Records —

==========

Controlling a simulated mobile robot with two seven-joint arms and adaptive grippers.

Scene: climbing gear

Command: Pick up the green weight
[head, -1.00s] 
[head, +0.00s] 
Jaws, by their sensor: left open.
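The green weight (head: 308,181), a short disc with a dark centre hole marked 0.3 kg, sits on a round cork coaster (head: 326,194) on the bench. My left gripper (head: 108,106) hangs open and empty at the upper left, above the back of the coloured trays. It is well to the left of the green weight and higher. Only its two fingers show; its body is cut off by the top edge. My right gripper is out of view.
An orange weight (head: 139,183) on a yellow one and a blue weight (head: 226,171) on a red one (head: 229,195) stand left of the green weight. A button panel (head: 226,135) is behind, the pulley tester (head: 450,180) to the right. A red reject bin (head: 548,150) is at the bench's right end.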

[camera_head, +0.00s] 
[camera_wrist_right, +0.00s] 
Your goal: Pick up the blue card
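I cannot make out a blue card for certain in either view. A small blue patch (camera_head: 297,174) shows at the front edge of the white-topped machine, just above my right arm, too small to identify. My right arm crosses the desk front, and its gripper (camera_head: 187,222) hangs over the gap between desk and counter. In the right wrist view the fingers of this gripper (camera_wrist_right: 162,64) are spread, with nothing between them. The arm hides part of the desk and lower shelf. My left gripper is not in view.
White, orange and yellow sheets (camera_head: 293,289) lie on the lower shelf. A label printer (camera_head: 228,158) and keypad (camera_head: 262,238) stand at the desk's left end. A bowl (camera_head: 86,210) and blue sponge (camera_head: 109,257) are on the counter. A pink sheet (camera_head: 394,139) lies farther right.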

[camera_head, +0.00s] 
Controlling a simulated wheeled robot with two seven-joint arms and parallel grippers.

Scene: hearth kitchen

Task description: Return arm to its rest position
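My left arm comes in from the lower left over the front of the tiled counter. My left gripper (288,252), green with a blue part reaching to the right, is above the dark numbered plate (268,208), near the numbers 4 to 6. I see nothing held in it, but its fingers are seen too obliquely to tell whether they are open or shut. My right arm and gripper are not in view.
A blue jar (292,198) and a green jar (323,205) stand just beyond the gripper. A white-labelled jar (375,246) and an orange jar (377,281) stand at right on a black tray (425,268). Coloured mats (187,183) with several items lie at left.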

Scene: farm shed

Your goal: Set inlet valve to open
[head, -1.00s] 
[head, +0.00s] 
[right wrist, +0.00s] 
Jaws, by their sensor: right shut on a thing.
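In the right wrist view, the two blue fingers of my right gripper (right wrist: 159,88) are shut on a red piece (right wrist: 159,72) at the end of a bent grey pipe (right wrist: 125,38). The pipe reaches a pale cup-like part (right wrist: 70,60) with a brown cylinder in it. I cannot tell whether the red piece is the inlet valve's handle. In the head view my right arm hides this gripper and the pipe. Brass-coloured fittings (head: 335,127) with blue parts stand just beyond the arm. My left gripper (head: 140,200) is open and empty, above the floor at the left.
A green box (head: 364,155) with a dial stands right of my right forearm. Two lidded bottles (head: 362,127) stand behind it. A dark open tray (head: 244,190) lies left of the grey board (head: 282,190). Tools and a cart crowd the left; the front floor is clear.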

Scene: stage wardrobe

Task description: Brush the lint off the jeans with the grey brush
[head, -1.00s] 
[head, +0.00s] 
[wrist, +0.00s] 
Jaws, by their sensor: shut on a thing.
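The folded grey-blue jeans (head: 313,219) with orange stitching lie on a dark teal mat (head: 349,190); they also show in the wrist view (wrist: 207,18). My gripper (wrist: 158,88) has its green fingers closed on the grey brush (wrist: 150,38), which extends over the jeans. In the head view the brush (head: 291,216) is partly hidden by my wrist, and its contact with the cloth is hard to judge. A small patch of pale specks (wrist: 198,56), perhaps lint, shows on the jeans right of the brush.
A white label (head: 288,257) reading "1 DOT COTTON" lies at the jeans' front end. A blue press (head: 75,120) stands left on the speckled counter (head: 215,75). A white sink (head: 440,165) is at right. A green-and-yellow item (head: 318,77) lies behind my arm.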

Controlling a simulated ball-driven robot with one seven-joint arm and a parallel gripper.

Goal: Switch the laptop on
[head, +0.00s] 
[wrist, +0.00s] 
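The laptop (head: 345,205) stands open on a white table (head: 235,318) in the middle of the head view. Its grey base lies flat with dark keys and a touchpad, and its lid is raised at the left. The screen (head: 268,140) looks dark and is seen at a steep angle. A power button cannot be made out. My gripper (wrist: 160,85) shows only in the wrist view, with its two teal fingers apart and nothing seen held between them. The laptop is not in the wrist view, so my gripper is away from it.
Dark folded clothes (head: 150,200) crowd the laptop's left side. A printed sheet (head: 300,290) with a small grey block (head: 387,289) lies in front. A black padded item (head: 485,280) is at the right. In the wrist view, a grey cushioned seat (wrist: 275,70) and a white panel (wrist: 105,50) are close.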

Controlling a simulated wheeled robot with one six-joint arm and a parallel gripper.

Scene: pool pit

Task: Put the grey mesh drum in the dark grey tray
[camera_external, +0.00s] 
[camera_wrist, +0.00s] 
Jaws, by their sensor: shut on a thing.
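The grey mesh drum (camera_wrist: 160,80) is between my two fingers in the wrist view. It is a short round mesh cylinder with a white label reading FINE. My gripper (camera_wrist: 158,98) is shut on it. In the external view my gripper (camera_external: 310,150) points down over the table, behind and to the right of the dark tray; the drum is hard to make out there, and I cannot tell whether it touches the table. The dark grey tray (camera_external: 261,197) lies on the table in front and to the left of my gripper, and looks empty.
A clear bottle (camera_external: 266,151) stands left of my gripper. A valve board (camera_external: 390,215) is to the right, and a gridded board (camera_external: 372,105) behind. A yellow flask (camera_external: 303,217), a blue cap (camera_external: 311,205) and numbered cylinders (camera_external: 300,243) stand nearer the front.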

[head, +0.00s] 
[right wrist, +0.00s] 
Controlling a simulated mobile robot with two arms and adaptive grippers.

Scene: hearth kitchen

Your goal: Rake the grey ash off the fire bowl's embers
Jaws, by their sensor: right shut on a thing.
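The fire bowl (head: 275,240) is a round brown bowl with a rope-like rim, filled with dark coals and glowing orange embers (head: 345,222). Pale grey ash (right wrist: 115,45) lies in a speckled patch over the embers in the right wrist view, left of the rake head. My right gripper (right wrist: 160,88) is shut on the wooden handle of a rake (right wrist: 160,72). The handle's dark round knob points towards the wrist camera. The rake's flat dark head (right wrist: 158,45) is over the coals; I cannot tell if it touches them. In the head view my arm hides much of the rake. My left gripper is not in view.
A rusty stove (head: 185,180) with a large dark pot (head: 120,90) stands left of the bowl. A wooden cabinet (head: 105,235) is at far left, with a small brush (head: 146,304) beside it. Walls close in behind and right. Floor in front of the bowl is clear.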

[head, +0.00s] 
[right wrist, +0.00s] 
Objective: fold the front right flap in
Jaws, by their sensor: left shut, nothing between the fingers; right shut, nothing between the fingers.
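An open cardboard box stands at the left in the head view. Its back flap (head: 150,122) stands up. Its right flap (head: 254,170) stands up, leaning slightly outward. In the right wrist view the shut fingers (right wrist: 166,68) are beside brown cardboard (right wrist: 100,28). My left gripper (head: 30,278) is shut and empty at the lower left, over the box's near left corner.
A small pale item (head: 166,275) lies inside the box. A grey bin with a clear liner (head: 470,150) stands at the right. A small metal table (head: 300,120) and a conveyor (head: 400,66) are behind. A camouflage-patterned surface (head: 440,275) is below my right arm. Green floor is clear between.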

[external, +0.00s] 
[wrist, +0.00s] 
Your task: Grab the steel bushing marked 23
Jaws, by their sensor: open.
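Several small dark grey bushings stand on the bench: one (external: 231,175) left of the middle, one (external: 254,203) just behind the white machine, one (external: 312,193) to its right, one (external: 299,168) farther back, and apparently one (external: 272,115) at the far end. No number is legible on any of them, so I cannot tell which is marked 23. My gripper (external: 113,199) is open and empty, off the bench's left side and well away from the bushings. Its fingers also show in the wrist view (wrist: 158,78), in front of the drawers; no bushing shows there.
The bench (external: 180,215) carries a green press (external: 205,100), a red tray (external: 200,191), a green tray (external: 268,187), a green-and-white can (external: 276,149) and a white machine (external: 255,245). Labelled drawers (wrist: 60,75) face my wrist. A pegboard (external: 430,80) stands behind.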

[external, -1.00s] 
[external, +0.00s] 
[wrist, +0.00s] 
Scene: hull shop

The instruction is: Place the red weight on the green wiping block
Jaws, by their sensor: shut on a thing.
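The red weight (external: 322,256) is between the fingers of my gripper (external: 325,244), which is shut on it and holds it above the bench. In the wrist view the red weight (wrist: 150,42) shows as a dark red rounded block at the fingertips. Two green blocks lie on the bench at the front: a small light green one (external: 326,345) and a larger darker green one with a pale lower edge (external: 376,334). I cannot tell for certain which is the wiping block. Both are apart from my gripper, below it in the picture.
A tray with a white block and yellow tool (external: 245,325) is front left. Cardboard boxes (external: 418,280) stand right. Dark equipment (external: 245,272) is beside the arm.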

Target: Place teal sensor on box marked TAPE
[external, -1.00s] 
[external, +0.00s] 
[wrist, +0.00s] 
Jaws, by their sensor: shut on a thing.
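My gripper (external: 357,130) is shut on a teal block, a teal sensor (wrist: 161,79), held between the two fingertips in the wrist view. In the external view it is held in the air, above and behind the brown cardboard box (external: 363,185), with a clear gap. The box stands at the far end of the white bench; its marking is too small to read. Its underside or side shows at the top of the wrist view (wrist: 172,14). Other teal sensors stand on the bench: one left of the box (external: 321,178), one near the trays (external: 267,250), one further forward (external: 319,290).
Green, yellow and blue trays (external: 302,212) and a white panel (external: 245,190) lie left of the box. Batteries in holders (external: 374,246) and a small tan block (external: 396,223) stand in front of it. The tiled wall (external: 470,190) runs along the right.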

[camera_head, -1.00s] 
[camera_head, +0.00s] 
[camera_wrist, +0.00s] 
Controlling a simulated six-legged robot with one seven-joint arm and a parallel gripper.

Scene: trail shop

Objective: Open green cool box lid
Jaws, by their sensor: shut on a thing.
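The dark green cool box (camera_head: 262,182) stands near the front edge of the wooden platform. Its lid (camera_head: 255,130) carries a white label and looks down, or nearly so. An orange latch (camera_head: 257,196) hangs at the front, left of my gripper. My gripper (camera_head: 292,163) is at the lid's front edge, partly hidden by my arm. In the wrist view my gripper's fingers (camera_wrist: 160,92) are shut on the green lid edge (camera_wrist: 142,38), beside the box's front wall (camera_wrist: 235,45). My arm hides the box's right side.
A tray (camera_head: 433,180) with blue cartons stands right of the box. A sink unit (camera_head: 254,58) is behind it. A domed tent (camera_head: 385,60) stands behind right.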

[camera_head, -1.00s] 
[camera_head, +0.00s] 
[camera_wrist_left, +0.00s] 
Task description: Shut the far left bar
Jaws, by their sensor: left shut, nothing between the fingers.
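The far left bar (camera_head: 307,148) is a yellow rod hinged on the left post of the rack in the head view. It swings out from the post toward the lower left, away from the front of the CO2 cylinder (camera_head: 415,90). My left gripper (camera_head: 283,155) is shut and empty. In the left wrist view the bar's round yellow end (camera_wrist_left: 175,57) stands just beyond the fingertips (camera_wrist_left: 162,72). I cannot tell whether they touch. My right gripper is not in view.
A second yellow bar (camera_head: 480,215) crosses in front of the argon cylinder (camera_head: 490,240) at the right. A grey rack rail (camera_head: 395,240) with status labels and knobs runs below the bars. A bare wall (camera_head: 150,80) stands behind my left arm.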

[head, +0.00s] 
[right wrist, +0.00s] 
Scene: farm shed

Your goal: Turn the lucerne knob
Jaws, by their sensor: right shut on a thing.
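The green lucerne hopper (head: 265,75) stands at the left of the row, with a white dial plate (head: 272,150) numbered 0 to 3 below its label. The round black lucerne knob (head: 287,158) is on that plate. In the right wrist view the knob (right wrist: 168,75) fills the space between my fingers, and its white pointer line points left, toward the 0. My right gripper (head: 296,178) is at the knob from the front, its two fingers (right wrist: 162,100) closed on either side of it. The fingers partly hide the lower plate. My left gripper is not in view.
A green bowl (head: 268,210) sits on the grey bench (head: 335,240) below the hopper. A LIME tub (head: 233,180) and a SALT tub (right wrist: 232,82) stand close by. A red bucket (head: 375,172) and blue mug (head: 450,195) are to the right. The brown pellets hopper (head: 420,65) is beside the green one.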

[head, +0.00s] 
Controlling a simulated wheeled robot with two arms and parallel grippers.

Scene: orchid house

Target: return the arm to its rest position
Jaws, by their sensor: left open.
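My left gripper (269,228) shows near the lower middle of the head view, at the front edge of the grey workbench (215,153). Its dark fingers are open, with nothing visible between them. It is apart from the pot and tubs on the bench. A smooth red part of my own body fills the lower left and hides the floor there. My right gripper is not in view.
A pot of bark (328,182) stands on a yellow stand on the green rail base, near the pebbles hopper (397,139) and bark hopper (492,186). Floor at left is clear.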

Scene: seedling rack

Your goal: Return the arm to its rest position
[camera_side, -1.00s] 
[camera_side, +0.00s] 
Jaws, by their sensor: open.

==========

Set problem — Each line of the material above either contains the word "Place" or does not; state how many do, and nothing else.

Complete answer — 2